Two weeks later, I went down the stairs for a jar of canned tomatoes and witnessed a massacre of seed packets across the floor. Mice had gotten into the envelope and chewed up 99% of our seeds. All that was salvageable were some celery seeds and a few lone eggplants.
Investing in a simple mouse-proof storage container would have saved us the grief and expense of having to repurchase dozens of seed varieties this past year.
11. Accept That You Will Fail—A Lot
Despite my years of experience, there are some plant varieties I’ve never managed to master. For some reason, I can’t grow spinach that lasts more than a week without bolting, my beets never form impressive bulbs, and I’ve never grown an eggplant that wasn’t destroyed by flea beetles before it flowered.

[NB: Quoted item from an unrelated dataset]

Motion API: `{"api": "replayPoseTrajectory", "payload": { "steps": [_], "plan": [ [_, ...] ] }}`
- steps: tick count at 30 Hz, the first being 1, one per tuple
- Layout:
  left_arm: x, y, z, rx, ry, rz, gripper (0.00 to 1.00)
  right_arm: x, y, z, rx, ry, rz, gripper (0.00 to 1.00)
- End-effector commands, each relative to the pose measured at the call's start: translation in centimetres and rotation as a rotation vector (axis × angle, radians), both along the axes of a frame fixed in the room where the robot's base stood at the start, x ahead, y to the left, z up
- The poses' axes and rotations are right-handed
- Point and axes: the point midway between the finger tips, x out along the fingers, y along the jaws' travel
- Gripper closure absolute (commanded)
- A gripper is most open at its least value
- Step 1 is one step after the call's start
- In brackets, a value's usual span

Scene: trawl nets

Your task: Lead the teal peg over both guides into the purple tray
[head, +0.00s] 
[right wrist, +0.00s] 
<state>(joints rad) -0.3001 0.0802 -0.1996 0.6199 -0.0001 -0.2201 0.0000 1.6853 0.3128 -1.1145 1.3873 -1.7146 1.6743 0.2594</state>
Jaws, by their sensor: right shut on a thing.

I could choose to dwell on these failures and feel like a sorry excuse for a gardener, but instead, I prefer to celebrate our successes.
I have a freezer full of tender kale and collard greens, can grow a massive head of romaine, and had a bumper crop of kabocha squash that kept us feasting on incredible Thai curries all last winter.
Every new gardening season feels a little like playing roulette; you never know what’s going to thrive. The crop you might have thought you mastered last year could punk out the next before you even get a harvest.
If I’ve learned anything in my two gardening seasons with our 5,000 square foot garden, it’s that growing food takes humility—and a lot of hard work.
I expect it will take us a lifetime to fully understand all the mistakes we are making these early years and learn the best practices for avoiding them.
Establishing a great garden is a marathon, not a sprint.
So long as we can accept our failures and make incremental progress with every new season, I expect we will someday achieve more than we even believe possible at this point.